= THE REQUEST =
Output all of the entries exactly as written.

____ RECORD EXCERPTS

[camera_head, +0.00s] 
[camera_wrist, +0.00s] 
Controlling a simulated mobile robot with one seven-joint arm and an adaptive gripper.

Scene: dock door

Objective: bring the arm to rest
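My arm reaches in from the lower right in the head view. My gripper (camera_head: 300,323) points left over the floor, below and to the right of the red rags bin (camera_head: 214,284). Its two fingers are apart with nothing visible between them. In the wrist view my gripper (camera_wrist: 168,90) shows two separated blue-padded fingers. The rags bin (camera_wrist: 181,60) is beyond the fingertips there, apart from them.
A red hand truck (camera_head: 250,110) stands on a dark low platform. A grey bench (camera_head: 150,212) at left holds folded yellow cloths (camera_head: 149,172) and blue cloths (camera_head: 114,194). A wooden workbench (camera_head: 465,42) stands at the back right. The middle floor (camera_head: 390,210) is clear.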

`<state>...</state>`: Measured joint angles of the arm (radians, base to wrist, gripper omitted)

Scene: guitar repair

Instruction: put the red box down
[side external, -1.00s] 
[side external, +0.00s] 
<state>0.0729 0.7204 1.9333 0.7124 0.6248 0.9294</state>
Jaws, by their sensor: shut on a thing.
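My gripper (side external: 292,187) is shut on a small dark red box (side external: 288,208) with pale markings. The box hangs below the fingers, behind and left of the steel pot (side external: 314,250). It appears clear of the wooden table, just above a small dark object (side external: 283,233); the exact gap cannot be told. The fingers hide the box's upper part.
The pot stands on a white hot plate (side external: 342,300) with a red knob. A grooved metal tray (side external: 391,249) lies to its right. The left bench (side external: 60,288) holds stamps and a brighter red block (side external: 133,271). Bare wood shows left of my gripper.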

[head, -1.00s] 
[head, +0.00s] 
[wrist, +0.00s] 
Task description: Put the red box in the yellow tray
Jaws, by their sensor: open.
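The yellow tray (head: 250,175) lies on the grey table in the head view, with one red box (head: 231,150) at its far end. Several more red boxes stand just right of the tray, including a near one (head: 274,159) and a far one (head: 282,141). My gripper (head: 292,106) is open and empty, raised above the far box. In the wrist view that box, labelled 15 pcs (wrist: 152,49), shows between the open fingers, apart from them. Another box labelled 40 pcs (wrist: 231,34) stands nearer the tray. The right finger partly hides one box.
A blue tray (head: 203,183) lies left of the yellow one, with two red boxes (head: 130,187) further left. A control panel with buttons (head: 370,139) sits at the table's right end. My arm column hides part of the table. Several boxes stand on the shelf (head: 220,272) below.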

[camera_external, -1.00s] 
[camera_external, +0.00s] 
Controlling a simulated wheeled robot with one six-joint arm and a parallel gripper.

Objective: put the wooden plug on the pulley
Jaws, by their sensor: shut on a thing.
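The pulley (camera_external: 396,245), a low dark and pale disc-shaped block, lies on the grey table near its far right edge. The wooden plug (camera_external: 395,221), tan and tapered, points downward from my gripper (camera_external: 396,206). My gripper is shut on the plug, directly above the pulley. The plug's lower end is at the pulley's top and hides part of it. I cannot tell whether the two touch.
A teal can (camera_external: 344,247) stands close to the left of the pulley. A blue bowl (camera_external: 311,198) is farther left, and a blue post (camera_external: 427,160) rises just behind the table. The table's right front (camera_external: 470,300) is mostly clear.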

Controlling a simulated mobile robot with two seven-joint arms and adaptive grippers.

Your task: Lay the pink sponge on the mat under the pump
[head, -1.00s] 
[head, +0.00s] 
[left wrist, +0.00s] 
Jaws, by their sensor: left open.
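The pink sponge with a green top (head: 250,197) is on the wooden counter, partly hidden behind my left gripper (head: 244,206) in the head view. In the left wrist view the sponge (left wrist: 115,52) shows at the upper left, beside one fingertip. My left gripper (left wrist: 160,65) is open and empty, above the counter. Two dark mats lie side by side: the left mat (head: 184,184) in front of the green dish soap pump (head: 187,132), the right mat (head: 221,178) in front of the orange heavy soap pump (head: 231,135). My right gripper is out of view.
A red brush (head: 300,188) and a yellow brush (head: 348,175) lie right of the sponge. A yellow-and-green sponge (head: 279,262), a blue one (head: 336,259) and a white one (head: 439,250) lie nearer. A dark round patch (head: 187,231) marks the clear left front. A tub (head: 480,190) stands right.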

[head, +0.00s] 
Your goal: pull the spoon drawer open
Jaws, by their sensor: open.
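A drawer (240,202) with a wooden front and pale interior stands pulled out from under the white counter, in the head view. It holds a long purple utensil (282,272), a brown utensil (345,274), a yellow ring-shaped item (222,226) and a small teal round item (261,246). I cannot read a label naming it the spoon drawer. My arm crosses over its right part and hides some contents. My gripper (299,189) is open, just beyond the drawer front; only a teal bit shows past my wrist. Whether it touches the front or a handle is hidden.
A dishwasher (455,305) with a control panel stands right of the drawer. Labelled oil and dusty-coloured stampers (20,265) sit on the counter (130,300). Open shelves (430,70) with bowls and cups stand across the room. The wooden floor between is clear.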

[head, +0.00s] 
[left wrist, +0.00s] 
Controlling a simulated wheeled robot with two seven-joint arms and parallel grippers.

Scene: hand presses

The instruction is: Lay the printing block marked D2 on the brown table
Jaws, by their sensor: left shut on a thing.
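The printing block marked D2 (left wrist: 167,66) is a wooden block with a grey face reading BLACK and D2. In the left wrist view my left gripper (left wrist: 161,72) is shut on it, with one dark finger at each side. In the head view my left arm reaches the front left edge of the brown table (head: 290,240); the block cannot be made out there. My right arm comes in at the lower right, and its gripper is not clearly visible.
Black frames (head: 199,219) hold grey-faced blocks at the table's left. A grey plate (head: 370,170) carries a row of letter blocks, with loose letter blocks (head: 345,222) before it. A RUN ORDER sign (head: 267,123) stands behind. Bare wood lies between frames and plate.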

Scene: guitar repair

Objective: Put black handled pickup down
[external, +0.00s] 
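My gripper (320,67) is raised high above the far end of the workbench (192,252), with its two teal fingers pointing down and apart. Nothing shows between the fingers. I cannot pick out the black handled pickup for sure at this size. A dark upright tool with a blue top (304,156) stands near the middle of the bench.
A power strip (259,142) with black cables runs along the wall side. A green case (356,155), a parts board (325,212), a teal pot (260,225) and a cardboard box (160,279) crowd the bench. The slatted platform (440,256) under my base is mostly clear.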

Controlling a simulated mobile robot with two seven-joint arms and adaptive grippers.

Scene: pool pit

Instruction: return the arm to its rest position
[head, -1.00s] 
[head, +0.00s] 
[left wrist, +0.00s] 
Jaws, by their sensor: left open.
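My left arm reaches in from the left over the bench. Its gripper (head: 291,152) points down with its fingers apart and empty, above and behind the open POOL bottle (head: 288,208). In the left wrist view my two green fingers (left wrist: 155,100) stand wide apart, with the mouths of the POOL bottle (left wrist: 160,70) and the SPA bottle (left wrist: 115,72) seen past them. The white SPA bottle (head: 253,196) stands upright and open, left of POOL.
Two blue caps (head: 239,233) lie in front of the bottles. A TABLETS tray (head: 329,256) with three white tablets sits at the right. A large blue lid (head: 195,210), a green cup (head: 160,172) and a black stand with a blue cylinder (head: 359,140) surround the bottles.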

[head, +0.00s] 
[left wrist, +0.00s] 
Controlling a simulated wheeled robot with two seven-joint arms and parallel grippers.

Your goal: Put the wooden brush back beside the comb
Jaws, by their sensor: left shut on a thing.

________

= SOLUTION FOR THIS EXERCISE =
[camera_head, +0.00s] 
[camera_wrist, +0.00s] 
Controlling a simulated mobile robot with one seven-joint arm and an adaptive gripper.

Scene: dock door

Objective: bring the arm to rest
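My arm reaches in from the lower right in the head view. My gripper (camera_head: 300,323) points left over the floor, below and to the right of the red rags bin (camera_head: 214,284). Its two fingers are apart with nothing visible between them. In the wrist view my gripper (camera_wrist: 168,90) shows two separated blue-padded fingers. The rags bin (camera_wrist: 181,60) is beyond the fingertips there, apart from them.
A red hand truck (camera_head: 250,110) stands on a dark low platform. A grey bench (camera_head: 150,212) at left holds folded yellow cloths (camera_head: 149,172) and blue cloths (camera_head: 114,194). A wooden workbench (camera_head: 465,42) stands at the back right. The middle floor (camera_head: 390,210) is clear.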

`<state>...</state>`: Measured joint angles of the arm (radians, base to wrist, gripper omitted)

Scene: guitar repair

Instruction: put the red box down
[side external, -1.00s] 
[side external, +0.00s] 
<state>0.0729 0.7204 1.9333 0.7124 0.6248 0.9294</state>
Jaws, by their sensor: shut on a thing.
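My gripper (side external: 292,187) is shut on a small dark red box (side external: 288,208) with pale markings. The box hangs below the fingers, behind and left of the steel pot (side external: 314,250). It appears clear of the wooden table, just above a small dark object (side external: 283,233); the exact gap cannot be told. The fingers hide the box's upper part.
The pot stands on a white hot plate (side external: 342,300) with a red knob. A grooved metal tray (side external: 391,249) lies to its right. The left bench (side external: 60,288) holds stamps and a brighter red block (side external: 133,271). Bare wood shows left of my gripper.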

[head, -1.00s] 
[head, +0.00s] 
[wrist, +0.00s] 
Task description: Put the red box in the yellow tray
Jaws, by their sensor: open.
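The yellow tray (head: 250,175) lies on the grey table in the head view, with one red box (head: 231,150) at its far end. Several more red boxes stand just right of the tray, including a near one (head: 274,159) and a far one (head: 282,141). My gripper (head: 292,106) is open and empty, raised above the far box. In the wrist view that box, labelled 15 pcs (wrist: 152,49), shows between the open fingers, apart from them. Another box labelled 40 pcs (wrist: 231,34) stands nearer the tray. The right finger partly hides one box.
A blue tray (head: 203,183) lies left of the yellow one, with two red boxes (head: 130,187) further left. A control panel with buttons (head: 370,139) sits at the table's right end. My arm column hides part of the table. Several boxes stand on the shelf (head: 220,272) below.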

[camera_external, -1.00s] 
[camera_external, +0.00s] 
Controlling a simulated wheeled robot with one six-joint arm and a parallel gripper.

Objective: put the wooden plug on the pulley
Jaws, by their sensor: shut on a thing.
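The pulley (camera_external: 396,245), a low dark and pale disc-shaped block, lies on the grey table near its far right edge. The wooden plug (camera_external: 395,221), tan and tapered, points downward from my gripper (camera_external: 396,206). My gripper is shut on the plug, directly above the pulley. The plug's lower end is at the pulley's top and hides part of it. I cannot tell whether the two touch.
A teal can (camera_external: 344,247) stands close to the left of the pulley. A blue bowl (camera_external: 311,198) is farther left, and a blue post (camera_external: 427,160) rises just behind the table. The table's right front (camera_external: 470,300) is mostly clear.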

Controlling a simulated mobile robot with two seven-joint arms and adaptive grippers.

Your task: Lay the pink sponge on the mat under the pump
[head, -1.00s] 
[head, +0.00s] 
[left wrist, +0.00s] 
Jaws, by their sensor: left open.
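The pink sponge with a green top (head: 250,197) is on the wooden counter, partly hidden behind my left gripper (head: 244,206) in the head view. In the left wrist view the sponge (left wrist: 115,52) shows at the upper left, beside one fingertip. My left gripper (left wrist: 160,65) is open and empty, above the counter. Two dark mats lie side by side: the left mat (head: 184,184) in front of the green dish soap pump (head: 187,132), the right mat (head: 221,178) in front of the orange heavy soap pump (head: 231,135). My right gripper is out of view.
A red brush (head: 300,188) and a yellow brush (head: 348,175) lie right of the sponge. A yellow-and-green sponge (head: 279,262), a blue one (head: 336,259) and a white one (head: 439,250) lie nearer. A dark round patch (head: 187,231) marks the clear left front. A tub (head: 480,190) stands right.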

[head, +0.00s] 
Your goal: pull the spoon drawer open
Jaws, by their sensor: open.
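A drawer (240,202) with a wooden front and pale interior stands pulled out from under the white counter, in the head view. It holds a long purple utensil (282,272), a brown utensil (345,274), a yellow ring-shaped item (222,226) and a small teal round item (261,246). I cannot read a label naming it the spoon drawer. My arm crosses over its right part and hides some contents. My gripper (299,189) is open, just beyond the drawer front; only a teal bit shows past my wrist. Whether it touches the front or a handle is hidden.
A dishwasher (455,305) with a control panel stands right of the drawer. Labelled oil and dusty-coloured stampers (20,265) sit on the counter (130,300). Open shelves (430,70) with bowls and cups stand across the room. The wooden floor between is clear.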

[head, +0.00s] 
[left wrist, +0.00s] 
Controlling a simulated wheeled robot with two seven-joint arms and parallel grippers.

Scene: hand presses

The instruction is: Lay the printing block marked D2 on the brown table
Jaws, by their sensor: left shut on a thing.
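The printing block marked D2 (left wrist: 167,66) is a wooden block with a grey face reading BLACK and D2. In the left wrist view my left gripper (left wrist: 161,72) is shut on it, with one dark finger at each side. In the head view my left arm reaches the front left edge of the brown table (head: 290,240); the block cannot be made out there. My right arm comes in at the lower right, and its gripper is not clearly visible.
Black frames (head: 199,219) hold grey-faced blocks at the table's left. A grey plate (head: 370,170) carries a row of letter blocks, with loose letter blocks (head: 345,222) before it. A RUN ORDER sign (head: 267,123) stands behind. Bare wood lies between frames and plate.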

Scene: guitar repair

Objective: Put black handled pickup down
[external, +0.00s] 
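My gripper (320,67) is raised high above the far end of the workbench (192,252), with its two teal fingers pointing down and apart. Nothing shows between the fingers. I cannot pick out the black handled pickup for sure at this size. A dark upright tool with a blue top (304,156) stands near the middle of the bench.
A power strip (259,142) with black cables runs along the wall side. A green case (356,155), a parts board (325,212), a teal pot (260,225) and a cardboard box (160,279) crowd the bench. The slatted platform (440,256) under my base is mostly clear.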

Controlling a simulated mobile robot with two seven-joint arms and adaptive grippers.

Scene: pool pit

Instruction: return the arm to its rest position
[head, -1.00s] 
[head, +0.00s] 
[left wrist, +0.00s] 
Jaws, by their sensor: left open.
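My left arm reaches in from the left over the bench. Its gripper (head: 291,152) points down with its fingers apart and empty, above and behind the open POOL bottle (head: 288,208). In the left wrist view my two green fingers (left wrist: 155,100) stand wide apart, with the mouths of the POOL bottle (left wrist: 160,70) and the SPA bottle (left wrist: 115,72) seen past them. The white SPA bottle (head: 253,196) stands upright and open, left of POOL.
Two blue caps (head: 239,233) lie in front of the bottles. A TABLETS tray (head: 329,256) with three white tablets sits at the right. A large blue lid (head: 195,210), a green cup (head: 160,172) and a black stand with a blue cylinder (head: 359,140) surround the bottles.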

[head, +0.00s] 
[left wrist, +0.00s] 
Controlling a simulated wheeled robot with two seven-joint arms and parallel grippers.

Your goal: Put the wooden brush back beside the comb
Jaws, by their sensor: left shut on a thing.

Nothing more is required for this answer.